Das Portrait: Polens radikaler Bauernführer
■ Andrzej Lepper
Wer sein Mißfallen erregt, muß mit dem Schlimmsten rechnen: Andrzej Lepper, der radikale Bauernführer Polens, versohlt öffentlich den nackten Hintern seines Gegners. Er läßt mißliebige Bürgermeister mit dem Schubkarren auf den Misthaufen werfen. Der frühere Präsident Lech Walesa ist in seinen Augen ein „degenerierter Säufer“, die Gewerkschaft „Solidarnosc“ ein Kind von CIA und KGB. Danzigs Erzbischof Goclowski soll bei seinen bauernkritischen Äußerungen bedenken, daß 1794 in Warschau schon einmal nationale Verräter am Galgen baumelten.

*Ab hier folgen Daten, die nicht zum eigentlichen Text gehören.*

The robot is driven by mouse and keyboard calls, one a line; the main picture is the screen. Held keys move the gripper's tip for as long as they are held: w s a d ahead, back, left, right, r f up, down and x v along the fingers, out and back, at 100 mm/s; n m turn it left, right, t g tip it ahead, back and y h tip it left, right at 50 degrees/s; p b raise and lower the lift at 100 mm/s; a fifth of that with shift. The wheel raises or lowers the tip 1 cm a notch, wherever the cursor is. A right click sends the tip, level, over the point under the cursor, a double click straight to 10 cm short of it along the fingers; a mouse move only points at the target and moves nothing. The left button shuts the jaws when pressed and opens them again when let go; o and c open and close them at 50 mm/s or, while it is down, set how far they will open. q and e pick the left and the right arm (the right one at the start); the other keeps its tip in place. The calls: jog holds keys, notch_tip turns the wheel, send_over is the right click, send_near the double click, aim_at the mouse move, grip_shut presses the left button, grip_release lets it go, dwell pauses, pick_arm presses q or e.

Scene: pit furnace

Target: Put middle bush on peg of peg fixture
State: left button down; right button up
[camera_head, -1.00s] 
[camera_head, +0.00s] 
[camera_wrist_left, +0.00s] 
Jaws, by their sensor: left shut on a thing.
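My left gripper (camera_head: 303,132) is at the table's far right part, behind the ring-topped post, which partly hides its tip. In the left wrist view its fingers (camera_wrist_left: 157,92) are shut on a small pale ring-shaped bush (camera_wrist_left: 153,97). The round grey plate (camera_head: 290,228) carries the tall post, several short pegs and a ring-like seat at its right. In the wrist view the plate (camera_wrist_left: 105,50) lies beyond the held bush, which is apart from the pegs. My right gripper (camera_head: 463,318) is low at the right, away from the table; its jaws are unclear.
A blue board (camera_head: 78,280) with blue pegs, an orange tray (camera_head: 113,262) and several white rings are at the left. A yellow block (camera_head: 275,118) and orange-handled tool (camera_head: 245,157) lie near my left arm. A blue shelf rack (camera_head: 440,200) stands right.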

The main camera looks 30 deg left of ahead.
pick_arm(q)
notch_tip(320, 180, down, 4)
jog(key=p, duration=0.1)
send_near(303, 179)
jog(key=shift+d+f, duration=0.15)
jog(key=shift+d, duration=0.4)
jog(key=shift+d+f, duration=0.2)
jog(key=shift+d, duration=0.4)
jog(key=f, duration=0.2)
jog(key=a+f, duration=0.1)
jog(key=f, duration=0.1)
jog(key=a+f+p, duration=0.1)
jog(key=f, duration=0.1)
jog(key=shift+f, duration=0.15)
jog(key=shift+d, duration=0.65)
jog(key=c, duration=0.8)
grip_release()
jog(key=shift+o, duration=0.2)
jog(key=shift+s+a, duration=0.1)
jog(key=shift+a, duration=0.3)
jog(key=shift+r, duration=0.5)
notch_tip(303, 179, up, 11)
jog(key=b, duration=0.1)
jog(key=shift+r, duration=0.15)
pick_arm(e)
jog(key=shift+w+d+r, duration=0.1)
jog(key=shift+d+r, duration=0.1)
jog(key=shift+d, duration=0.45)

Lepper (46) steht an der Spitze der derzeitigen Bauernproteste in Polen. „Die Regierung muß auf Knien angekrochen kommen“, kommentierte er Angebote des Landwirtschaftsministers zu Interventionskäufen auf dem Schweinemarkt. „Ich bin Lepper“, erklärt er, „und werde nur mit dem Regierungschef oder dem Präsidenten verhandeln.“
Lepper war bis 1989 Mitglied der Polnischen Vereinigten Arbeiterpartei (PVAP), leitete zwei Landwirtschaftliche Produktionsgesellschaften (LPG) und machte sich 1989 mit 85 Hektar Land selbständig. 1991 gründete er mit anderen hochverschuldeten Landwirten die Bauerngewerkschaft „Samoobrona“ (Selbstverteidigung) und trat in den Hungerstreik. Die damalige Forderung: Schuldenerlaß für alle Bauern. 1995 kandidierte er bei den Präsidentschaftswahlen und forderte die Rückkehr zum Sozialismus, der „noch nicht zu voller Reife gelangt“ sei.

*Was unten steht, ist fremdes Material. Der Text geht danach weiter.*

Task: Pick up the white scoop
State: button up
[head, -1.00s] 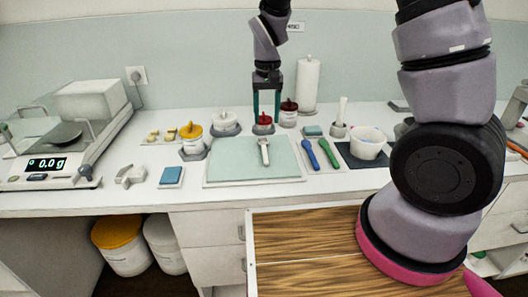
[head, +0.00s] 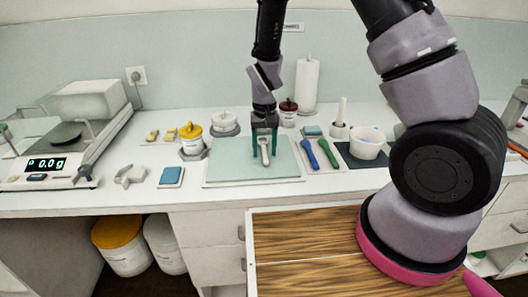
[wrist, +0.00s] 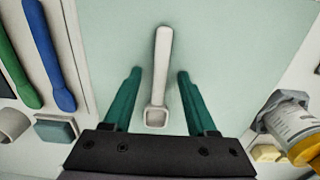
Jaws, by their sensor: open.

Überzeugen konnte Lepper damit nur 1,3 Prozent der Wähler. Bis heute lehnt er den Beitritt des Landes zu NATO und EU ab. Schuld an der Misere der Bauern sei Finanzminister Leszek Balcerowicz. Mit der Einführung der Marktwirtschaft und der Öffnung des Agrarmarktes habe er die Bauern ruiniert.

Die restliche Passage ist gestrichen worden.